------ Dataset rows ------
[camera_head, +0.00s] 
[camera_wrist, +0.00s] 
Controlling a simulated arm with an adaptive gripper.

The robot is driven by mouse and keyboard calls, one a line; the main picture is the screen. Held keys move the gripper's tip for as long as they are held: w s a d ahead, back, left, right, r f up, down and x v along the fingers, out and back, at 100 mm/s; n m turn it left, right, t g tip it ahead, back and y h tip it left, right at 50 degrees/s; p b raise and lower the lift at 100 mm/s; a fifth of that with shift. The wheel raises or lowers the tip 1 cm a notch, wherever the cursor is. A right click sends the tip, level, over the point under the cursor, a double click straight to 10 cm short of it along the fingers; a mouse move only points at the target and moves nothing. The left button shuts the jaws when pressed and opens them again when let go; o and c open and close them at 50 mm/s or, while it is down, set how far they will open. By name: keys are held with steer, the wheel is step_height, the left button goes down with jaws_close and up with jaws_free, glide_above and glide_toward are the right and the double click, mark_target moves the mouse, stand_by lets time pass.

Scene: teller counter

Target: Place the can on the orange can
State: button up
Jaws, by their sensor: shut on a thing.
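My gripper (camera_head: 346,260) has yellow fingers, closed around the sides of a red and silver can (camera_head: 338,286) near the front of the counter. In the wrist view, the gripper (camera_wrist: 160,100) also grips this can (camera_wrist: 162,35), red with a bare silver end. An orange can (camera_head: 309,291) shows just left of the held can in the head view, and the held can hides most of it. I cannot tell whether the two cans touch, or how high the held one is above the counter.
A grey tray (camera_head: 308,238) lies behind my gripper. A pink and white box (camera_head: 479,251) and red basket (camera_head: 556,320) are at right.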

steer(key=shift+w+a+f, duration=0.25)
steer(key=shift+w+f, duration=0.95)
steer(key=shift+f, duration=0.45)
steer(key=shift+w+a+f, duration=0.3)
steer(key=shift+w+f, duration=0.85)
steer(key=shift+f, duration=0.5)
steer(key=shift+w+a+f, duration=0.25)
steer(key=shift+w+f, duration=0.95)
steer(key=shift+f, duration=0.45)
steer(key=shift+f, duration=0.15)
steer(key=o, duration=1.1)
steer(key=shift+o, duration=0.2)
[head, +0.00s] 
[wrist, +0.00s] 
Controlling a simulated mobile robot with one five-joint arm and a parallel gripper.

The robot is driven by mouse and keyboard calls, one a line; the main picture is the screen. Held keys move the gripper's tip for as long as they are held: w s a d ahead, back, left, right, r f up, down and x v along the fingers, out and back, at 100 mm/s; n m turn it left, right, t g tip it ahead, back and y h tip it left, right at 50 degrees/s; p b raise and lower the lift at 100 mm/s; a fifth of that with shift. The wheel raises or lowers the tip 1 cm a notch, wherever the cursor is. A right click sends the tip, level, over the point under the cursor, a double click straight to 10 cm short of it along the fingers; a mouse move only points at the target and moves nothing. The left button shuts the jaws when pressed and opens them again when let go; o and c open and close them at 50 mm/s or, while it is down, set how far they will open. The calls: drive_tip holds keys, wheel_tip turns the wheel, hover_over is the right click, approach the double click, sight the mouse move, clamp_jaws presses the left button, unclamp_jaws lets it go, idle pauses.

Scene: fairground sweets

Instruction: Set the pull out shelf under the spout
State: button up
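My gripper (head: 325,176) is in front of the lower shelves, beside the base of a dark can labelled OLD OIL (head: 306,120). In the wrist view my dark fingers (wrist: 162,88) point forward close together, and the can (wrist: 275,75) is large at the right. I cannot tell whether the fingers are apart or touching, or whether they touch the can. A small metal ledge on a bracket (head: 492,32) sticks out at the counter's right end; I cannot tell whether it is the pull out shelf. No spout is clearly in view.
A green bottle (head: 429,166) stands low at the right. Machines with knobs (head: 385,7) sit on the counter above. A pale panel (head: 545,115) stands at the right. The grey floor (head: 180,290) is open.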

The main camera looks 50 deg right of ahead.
------
**Task goal:** Copy and report every line where the word "Scene" is present.

**Exercise result:**
Scene: teller counter
Scene: fairground sweets

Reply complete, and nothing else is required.